Между тем король Амальрих получил совсем с другой стороны большую поддержку, но очень дурно ею воспользовался. Потому что летом 1169 года в Сирию прибыл византийский флот более чем в 200 судов, хорошо снабженный экипажем и припасами, для того, чтобы, как перед тем просили иерусалимцы, вместе с ними воевать против Египта. Но Амальрих и его рыцари после жалкого разбойничьего похода, который они сделали в конце 1168 года против визиря Шавера, не имели никакой охоты тотчас опять идти к Нилу. С другой стороны, они не решались также отклонить помощь греков, как несвоевременную, и таким образом снова сделали величайшую глупость, потому что медленно, вяло и неохотно делали то, что могло быть сделано с успехом только при быстроте и энергии. Только после многих замедлений они подошли поздней осенью 1169 г., вместе со своими союзниками, к сильной крепости Дамиетте. У Саладина было достаточно времени, чтобы обеспечить ее как можно лучше. Осадные меры неприятеля он встретил ловко и храбро. Скоро проливной зимний дождь промочил палатки христиан; голод мучил их, и иерусалимцы, которые были немного лучше снабжены, чем греки, жестокосердно сберегали запасы для себя одних; кроме того, пришло известие, что Нуреддин угрожал южной Палестине сильным нападением — одним словом, приходилось снять осаду: франкское рыцарство вернулось в Иерусалим, а большая часть греческого флота на возвратном пути была разбита сильной бурей.

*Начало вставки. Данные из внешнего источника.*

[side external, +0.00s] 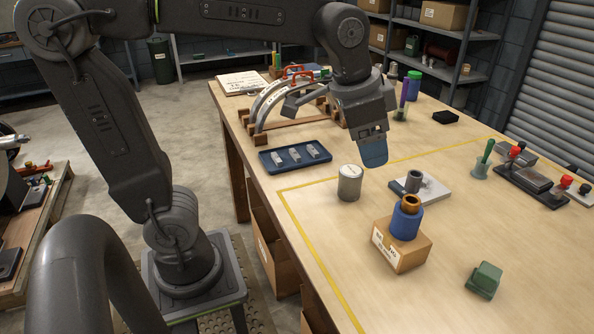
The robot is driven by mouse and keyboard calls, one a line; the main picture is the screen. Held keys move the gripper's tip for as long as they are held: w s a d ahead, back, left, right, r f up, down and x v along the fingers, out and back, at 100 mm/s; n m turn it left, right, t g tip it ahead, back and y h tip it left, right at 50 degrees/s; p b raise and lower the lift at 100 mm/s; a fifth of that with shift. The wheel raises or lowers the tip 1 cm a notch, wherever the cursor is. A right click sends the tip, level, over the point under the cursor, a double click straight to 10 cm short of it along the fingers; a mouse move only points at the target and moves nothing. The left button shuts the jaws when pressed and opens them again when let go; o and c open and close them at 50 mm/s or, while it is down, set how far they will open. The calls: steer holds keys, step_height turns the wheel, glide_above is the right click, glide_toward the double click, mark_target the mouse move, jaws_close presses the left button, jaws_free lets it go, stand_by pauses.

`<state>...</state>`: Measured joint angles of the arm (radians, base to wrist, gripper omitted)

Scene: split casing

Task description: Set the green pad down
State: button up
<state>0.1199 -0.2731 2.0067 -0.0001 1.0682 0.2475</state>
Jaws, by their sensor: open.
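A small green block (484,280), which looks like the green pad, lies on the wooden table (460,225) at the front right, inside the yellow taped line. Nothing is touching it except the table. My gripper (374,152) hangs above the table near the middle, pointing down, well behind and to the left of the green block. Its blue end faces the camera, and the gap between the fingers is hidden at this angle. I see nothing held in it, and it is open.
Below my gripper stand a metal can (350,183) and a pale plate with a grey part (418,187). A blue cylinder with a copper ring (406,219) stands on a cardboard box (401,246). A blue tray (295,156) lies left. The front-right table is mostly clear.

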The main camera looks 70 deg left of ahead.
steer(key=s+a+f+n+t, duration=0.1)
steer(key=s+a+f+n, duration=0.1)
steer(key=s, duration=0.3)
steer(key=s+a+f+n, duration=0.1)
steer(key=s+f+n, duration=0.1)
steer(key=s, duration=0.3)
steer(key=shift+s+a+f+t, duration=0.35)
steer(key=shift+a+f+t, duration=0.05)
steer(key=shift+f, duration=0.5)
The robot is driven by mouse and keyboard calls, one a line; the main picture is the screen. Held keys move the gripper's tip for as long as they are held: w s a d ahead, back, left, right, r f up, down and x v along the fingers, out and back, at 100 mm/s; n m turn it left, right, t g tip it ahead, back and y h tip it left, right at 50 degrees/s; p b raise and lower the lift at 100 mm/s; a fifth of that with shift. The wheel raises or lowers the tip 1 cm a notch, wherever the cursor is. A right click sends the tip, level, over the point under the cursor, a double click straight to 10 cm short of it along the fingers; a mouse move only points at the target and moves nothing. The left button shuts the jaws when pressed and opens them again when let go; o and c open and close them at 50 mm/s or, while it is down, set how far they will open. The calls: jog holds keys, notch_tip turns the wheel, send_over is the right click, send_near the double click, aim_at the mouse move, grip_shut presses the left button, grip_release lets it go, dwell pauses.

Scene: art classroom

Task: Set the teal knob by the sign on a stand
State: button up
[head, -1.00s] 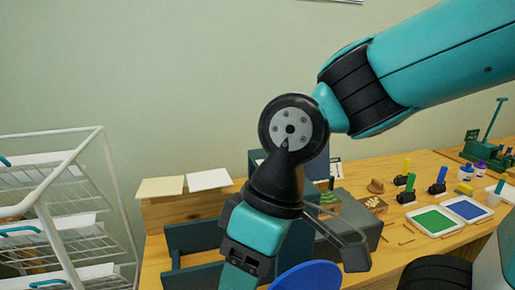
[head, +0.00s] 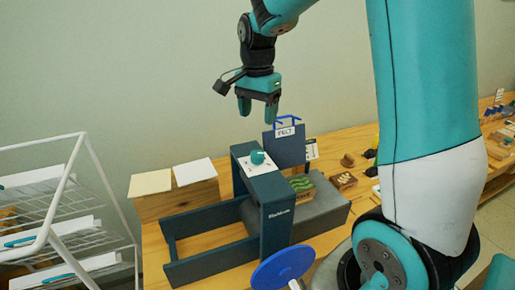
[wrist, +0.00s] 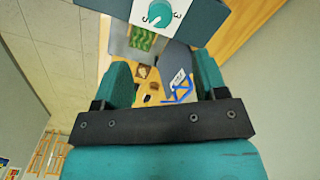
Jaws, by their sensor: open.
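The teal knob (head: 257,157) sits on a white dial plate (head: 248,167) on top of a dark blue machine (head: 276,215). In the wrist view the knob (wrist: 158,12) is at the top edge, with a pale mark on it and a figure 3 beside it. My gripper (head: 257,117) is open and empty, pointing down above the knob, apart from it. In the wrist view the fingers (wrist: 163,75) are spread apart. A small white sign reading FELT (head: 286,132) with a blue stand-like frame (head: 288,120) is behind the machine; the sign also shows in the wrist view (wrist: 178,79).
A blue disc (head: 283,268) stands at the machine's front. A box with green contents (head: 300,185) and a small wooden box (head: 343,181) are to its right. Pale sheets (head: 195,171) lie at the left, near a white wire rack (head: 60,200). Space above the machine is clear.

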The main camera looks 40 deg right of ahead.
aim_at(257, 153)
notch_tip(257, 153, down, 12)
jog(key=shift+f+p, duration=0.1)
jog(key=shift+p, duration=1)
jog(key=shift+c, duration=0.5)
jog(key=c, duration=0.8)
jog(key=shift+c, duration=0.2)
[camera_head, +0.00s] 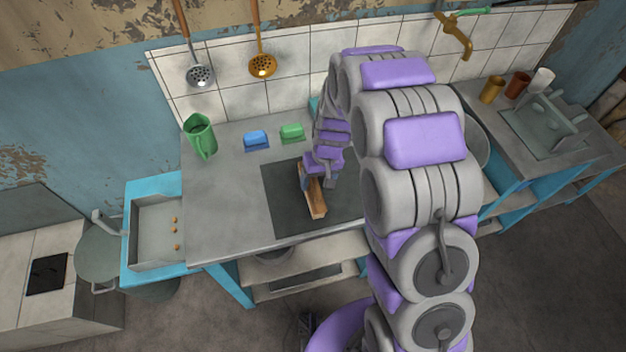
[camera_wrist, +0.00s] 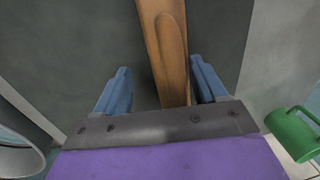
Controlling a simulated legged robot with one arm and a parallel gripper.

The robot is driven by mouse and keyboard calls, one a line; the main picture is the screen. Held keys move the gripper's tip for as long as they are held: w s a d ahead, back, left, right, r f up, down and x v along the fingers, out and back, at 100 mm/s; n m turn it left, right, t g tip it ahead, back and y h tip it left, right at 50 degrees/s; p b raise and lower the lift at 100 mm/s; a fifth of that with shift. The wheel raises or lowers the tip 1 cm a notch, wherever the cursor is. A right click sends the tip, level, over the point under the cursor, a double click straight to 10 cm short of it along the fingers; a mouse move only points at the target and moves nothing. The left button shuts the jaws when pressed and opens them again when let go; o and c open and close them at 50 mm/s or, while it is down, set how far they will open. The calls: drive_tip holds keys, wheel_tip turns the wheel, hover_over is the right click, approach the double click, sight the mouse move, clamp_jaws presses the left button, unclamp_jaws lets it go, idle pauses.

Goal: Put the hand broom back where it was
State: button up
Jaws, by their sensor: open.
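The hand broom (camera_head: 317,204) lies on the dark mat on the grey counter, its wooden part pointing toward the counter's front edge. Its bristles cannot be made out. In the wrist view the wooden handle (camera_wrist: 168,38) runs between the two blue fingers. My gripper (camera_head: 309,184) is over the broom, and it also shows in the wrist view (camera_wrist: 158,72). The fingers are open, one on each side of the handle, with a visible gap at the left finger. My arm and gripper hide the broom's far end.
The dark mat (camera_head: 282,205) surrounds the broom. A green jug (camera_head: 200,137), a blue item (camera_head: 256,139) and a green item (camera_head: 292,131) stand behind. The counter's left front is clear.

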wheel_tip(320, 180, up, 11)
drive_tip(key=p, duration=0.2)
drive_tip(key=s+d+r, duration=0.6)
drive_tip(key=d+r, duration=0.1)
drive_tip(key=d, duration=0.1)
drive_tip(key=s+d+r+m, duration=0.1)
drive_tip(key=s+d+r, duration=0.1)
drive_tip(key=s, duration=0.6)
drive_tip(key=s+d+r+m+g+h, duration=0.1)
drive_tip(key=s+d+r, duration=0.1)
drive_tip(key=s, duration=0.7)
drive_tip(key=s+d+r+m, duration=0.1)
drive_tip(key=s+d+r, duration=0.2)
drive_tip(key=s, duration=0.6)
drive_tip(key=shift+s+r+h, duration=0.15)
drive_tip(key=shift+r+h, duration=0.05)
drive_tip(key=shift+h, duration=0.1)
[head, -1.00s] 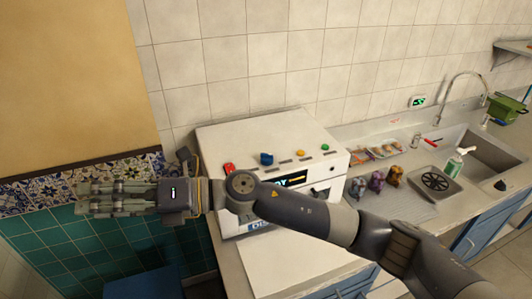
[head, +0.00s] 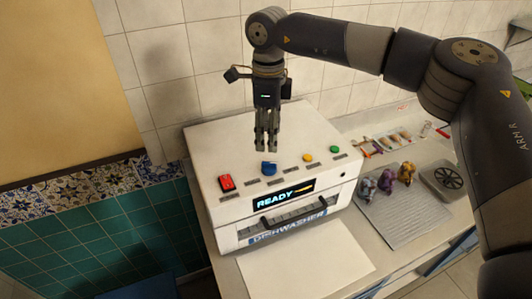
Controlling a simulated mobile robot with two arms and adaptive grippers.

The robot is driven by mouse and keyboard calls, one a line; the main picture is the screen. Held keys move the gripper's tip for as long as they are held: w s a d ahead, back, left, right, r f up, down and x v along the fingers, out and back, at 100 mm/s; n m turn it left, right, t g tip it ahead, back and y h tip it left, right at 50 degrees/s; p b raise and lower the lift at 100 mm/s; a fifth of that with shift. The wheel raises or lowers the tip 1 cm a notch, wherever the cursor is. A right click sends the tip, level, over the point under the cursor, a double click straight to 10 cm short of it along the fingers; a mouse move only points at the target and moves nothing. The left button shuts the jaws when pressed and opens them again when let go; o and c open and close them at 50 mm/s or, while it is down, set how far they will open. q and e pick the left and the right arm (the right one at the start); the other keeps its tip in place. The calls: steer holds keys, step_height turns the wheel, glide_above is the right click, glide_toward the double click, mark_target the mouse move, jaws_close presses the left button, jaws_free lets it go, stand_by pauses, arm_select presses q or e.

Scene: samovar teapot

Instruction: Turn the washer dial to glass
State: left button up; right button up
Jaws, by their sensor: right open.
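The white dishwasher (head: 235,145) stands on the counter in the head view, with a lit display reading READY (head: 283,198). On its top near the front edge sits a blue dial (head: 268,168), with a red switch (head: 226,183) to its left. A yellow button (head: 307,157) and a green button (head: 335,149) are to its right. Small labels by the controls are too small to read. My right gripper (head: 266,148) points down, open and empty, its fingertips appearing just above the blue dial. I cannot tell whether they touch it. My left gripper is not in view.
A grey mat (head: 410,214) with several small figures stands right of the dishwasher. Several packets (head: 392,141) lie behind them. A white sheet (head: 300,262) lies in front of the dishwasher. A tiled wall (head: 190,60) rises behind.

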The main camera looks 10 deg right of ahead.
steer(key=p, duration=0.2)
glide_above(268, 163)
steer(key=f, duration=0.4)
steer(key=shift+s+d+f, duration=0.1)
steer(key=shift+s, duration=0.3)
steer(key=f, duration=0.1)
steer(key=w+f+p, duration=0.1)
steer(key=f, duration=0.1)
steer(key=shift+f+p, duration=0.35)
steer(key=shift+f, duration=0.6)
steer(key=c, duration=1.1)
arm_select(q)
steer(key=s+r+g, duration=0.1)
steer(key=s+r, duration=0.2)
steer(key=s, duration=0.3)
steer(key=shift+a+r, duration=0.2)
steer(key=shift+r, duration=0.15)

В 1170 году оружие отдыхало в Северной Сирии, потому что эту область постигло страшное землетрясение. Триполис и Лаодикея страшно пострадали, а Антиохия была почти совсем разрушена. Галеб, Шайцар и Гимс также превратились в развалины. Правда, Палестина была пощажена этим бедствием, но зато здесь еще хуже действовало оружие неприятеля. Саладин штурмовал и уничтожал Газу, взял город Айлу на Красном море, которым до тех пор владели крестоносцы. Поэтому иерусалимцы едва ли бы могли долго сопротивляться натиску врагов, если бы как раз в ту минуту не явились особенные обстоятельства, для них благоприятные. А именно, Саладин желал, чтобы его очень независимое положение в Египте не было стесняемо вмешательством Нуреддина в тамошние дела и поэтому ему было очень кстати, чтобы сила христиан до некоторой степени сохранилась, как защитительная плотина между ним и Нуреддином. Поэтому он удовольствовался тем, что опустошил соседние с его страной иерусалимские области и сделал их неспособными защищаться, но дальше он не пошел; на этом основании он не вел серьезной борьбы из-за больших замков, Крака и Монрояля, которые лежали на главных соединительных линиях внутренней Сирии с Египтом, и так как Нуреддин также был очень занят на других границах своего обширного государства, то вследствие всего этого государства крестоносцев могли счастливо просуществовать кое-как еще несколько лет.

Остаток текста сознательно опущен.